Friday, 1 November 2013

Self Evaluation


This assignment has been a bit up and down for me. My idea was there from the instant I heard what the brief consisted of, I’ve just struggled more with the time to fit it in. Although I have finished my piece, and I’m quite pleased with how the end product has turned out, I know for next time that I will have to set aside plenty of hours/day to get stuck into my work from the off and get the best possible result I can. I also need to make more use of the library and the other resources I have to hand, I know this will help me from the off with my research and also help my blog work, which compared to other assignments has been neglected.

I was quite worried about getting into this project, with the technical side seeming quite daunting but after attending a couple of sessions with John showing us what’s what, it didn’t seem too bad. I knew I wanted to keep my idea and shooting it as simple as possible, and I think the end product shows this, yet it still keeps within the whole reasoning behind the project.
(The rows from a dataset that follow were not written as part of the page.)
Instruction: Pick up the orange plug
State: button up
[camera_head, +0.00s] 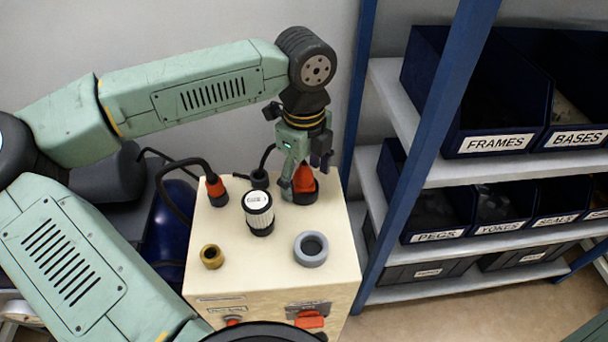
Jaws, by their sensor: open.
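An orange plug (304,184) with a dark base stands upright near the back right of the cream cabinet top (250,273). My gripper (303,176) points down at it, open. One finger is at the plug's left and the other shows at its upper right. The fingers hide part of the plug, and I cannot tell whether they touch it. A second orange plug-like piece (215,187), on a thick black cable, is at the back left of the same top.
A white ribbed cylinder with a black base (259,213) stands left of my gripper. A brass ring (212,257) and a grey ring (311,249) lie nearer the front. A blue-framed shelf (420,150) with labelled bins stands close on the right.

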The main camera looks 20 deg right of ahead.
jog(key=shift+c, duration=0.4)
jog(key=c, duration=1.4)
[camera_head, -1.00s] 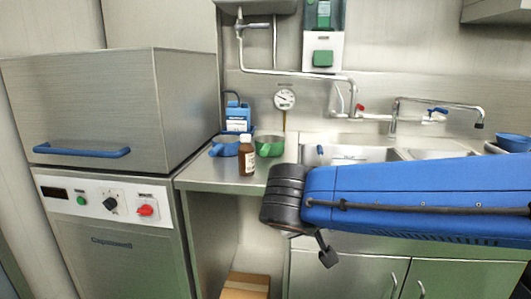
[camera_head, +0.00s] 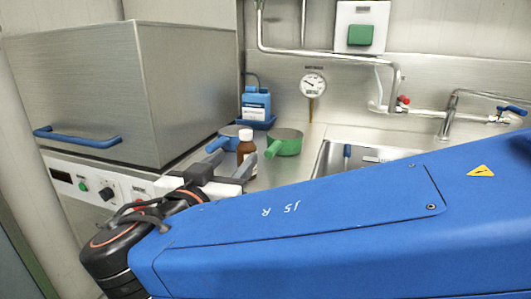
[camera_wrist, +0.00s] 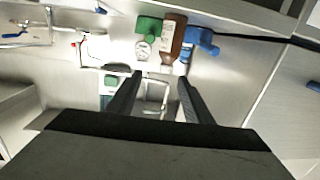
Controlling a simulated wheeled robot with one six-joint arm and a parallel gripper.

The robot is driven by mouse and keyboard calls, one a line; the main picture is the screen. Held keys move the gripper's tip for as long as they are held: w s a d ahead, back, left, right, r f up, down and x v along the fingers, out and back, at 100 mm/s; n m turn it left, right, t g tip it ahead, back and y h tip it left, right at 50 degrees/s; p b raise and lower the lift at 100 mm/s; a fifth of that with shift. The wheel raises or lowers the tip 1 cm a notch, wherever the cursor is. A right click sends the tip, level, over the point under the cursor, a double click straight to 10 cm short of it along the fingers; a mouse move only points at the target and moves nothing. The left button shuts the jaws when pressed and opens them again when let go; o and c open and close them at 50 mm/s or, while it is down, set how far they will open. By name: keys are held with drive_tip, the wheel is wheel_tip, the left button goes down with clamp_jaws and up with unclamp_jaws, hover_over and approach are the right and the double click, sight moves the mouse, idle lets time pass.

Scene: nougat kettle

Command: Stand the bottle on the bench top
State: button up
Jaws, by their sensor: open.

As I mentioned about the lack of time and next time making sure I make a schedule to work to, I know this is important to me and my work as I could have had major trouble with my video and ran out of time to reshoot/edit/restart my idea, luckily my work wasn’t affected by this but this is definitely a lesson learnt.
Making time for my work is also important for my feedback sessions, my attendance has been pretty bad during this brief but again, I know now that if I give myself the time then I will have an end product to work around in feedback/development sessions.

Overall I’m pleased with how my piece has turned and I’m glad I’ve got to grips with the whole video making/editing process, I’m sure these skills will be required again at some point during my career. 

Thursday, 31 October 2013

My Final Piece

So after a lot of worrying and panic, I have finally got a finished time piece, audio and everything! Go me! 
I can't upload the actual video to Blogger but here's a link to my YouTube account...


Starts off a little shaky I know, it's hand held and got the shake from when we pulled in at a stop. I'm quite pleased with how this piece has turned out in the end, the more I watch it, the more I like it, I'm just not sure if the audio is a bit too repetitive? I also think it comes across more a stalker type piece, rather than someone being lonely but only my feedback will tell me whether or not I've achieved a good enough final piece!

Please feel free to leave me feedback, good or bad! 

Shooting My Video...

So in the end, shooting my video wasn't as bas as I was expecting and got it done rather quickly and easily. In the end, finishing up with a 6 minute video. Shooting on the tram, out of the window, on a grey, wet Manchester afternoon, which inadvertently made the whole thing better! Having caught the reflection of a woman sat facing me, it had a kind of overlayed effect, which I was going to have to do later, but having caught this, thee was obviously no need, and it also worked out a million times better than I would have ever made it by doing it myself! 

With the video being shot on my iPhone, I had shot it in colour, changing it to black and white later. The black and white option is something that I feel makes the video reach out to you more, giving it more of a story, depth and character. 

The editing process was easier than I had expected it to be also, having only attended a couple of sessions, I seem to have picked up the most important aspects of what I would need to be doing in the end, I was also trying to keep my piece as simple as possible, in all aspects of the project.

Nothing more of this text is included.